[DIRECTION]: From the line with "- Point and" to the line with "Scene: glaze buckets", both lines included, set down exactly those lines, please, and no others.

[SOURCE EXCERPT]:
◇ ◇ ◇ ◇ ◇ ◇ ◇

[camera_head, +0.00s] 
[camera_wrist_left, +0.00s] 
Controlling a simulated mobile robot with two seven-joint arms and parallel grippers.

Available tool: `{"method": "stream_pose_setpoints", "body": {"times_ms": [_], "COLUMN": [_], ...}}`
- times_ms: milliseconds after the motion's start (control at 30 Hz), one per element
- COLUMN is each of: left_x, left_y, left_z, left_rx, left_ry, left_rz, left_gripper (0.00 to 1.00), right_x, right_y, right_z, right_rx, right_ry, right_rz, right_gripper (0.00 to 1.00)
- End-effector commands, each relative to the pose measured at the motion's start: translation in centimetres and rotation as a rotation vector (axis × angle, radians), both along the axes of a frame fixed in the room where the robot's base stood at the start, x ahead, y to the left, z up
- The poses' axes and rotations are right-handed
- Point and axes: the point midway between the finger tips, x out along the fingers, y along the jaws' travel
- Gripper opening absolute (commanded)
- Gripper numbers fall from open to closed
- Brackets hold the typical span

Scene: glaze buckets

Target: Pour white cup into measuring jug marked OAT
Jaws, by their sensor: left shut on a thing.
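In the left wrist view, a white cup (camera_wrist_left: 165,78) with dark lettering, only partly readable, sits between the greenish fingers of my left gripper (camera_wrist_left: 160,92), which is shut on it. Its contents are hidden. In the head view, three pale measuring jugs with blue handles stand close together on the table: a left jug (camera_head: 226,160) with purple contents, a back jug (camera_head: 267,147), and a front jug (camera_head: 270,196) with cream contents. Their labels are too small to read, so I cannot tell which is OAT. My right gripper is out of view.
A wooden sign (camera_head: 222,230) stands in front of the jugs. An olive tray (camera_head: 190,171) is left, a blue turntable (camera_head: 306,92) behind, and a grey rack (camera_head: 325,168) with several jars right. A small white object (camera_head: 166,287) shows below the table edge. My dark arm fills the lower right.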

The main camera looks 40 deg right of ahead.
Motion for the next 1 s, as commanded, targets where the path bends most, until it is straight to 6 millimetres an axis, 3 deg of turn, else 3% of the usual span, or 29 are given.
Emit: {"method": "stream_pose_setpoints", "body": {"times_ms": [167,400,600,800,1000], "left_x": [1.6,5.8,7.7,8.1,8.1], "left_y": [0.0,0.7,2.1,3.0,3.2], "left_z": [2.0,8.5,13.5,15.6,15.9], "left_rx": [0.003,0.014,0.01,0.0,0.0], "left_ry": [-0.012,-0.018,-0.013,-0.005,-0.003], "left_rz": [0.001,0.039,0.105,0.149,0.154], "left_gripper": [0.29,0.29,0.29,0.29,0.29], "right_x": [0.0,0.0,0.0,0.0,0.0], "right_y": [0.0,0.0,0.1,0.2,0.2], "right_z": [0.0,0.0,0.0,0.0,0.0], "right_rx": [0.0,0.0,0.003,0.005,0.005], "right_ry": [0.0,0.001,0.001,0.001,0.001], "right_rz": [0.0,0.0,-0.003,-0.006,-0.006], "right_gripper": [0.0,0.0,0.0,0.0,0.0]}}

◇ ◇ ◇ ◇ ◇ ◇ ◇

[SOLUTION FOR THIS EXERCISE]:
- Point and axes: the point midway between the finger tips, x out along the fingers, y along the jaws' travel
- Gripper opening absolute (commanded)
- Gripper numbers fall from open to closed
- Brackets hold the typical span

Scene: glaze buckets

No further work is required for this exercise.